* BEGIN Available data *

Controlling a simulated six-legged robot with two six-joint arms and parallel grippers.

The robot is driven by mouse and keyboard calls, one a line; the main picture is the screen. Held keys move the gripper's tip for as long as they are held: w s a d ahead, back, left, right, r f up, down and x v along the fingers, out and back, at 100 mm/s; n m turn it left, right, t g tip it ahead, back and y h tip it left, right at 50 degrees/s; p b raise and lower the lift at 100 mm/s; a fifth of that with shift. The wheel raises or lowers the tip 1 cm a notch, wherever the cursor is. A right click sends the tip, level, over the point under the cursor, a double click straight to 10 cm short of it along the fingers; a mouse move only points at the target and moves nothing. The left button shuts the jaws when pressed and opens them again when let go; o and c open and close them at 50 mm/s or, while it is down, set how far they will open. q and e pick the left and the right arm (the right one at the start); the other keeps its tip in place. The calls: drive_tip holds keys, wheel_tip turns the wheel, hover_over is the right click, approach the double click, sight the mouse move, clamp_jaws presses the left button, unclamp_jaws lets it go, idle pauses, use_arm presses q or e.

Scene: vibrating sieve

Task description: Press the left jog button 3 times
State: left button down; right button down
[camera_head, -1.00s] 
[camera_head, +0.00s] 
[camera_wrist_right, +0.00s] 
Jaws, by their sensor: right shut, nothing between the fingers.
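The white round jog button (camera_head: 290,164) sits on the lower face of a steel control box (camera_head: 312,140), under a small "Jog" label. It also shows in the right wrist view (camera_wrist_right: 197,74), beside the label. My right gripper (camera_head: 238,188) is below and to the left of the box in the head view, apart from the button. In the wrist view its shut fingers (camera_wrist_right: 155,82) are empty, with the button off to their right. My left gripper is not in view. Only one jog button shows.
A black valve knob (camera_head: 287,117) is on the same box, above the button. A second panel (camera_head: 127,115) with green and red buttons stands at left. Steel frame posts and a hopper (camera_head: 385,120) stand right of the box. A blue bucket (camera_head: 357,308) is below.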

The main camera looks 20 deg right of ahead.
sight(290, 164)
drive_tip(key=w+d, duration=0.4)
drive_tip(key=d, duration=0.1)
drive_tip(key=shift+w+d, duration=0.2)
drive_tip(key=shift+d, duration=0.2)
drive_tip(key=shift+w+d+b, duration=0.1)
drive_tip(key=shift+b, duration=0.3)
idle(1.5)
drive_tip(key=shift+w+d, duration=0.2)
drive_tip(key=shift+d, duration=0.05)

* END Available data *

◆ **Objective**
Return nothing but the lines from the first line of the listing through the line with "[camera_wrist_right, +0.00s]", please, keeping every one of them unchanged.

◆ **Correct output**
Controlling a simulated six-legged robot with two six-joint arms and parallel grippers.

The robot is driven by mouse and keyboard calls, one a line; the main picture is the screen. Held keys move the gripper's tip for as long as they are held: w s a d ahead, back, left, right, r f up, down and x v along the fingers, out and back, at 100 mm/s; n m turn it left, right, t g tip it ahead, back and y h tip it left, right at 50 degrees/s; p b raise and lower the lift at 100 mm/s; a fifth of that with shift. The wheel raises or lowers the tip 1 cm a notch, wherever the cursor is. A right click sends the tip, level, over the point under the cursor, a double click straight to 10 cm short of it along the fingers; a mouse move only points at the target and moves nothing. The left button shuts the jaws when pressed and opens them again when let go; o and c open and close them at 50 mm/s or, while it is down, set how far they will open. q and e pick the left and the right arm (the right one at the start); the other keeps its tip in place. The calls: drive_tip holds keys, wheel_tip turns the wheel, hover_over is the right click, approach the double click, sight the mouse move, clamp_jaws presses the left button, unclamp_jaws lets it go, idle pauses, use_arm presses q or e.

Scene: vibrating sieve

Task description: Press the left jog button 3 times
State: left button down; right button down
[camera_head, -1.00s] 
[camera_head, +0.00s] 
[camera_wrist_right, +0.00s] 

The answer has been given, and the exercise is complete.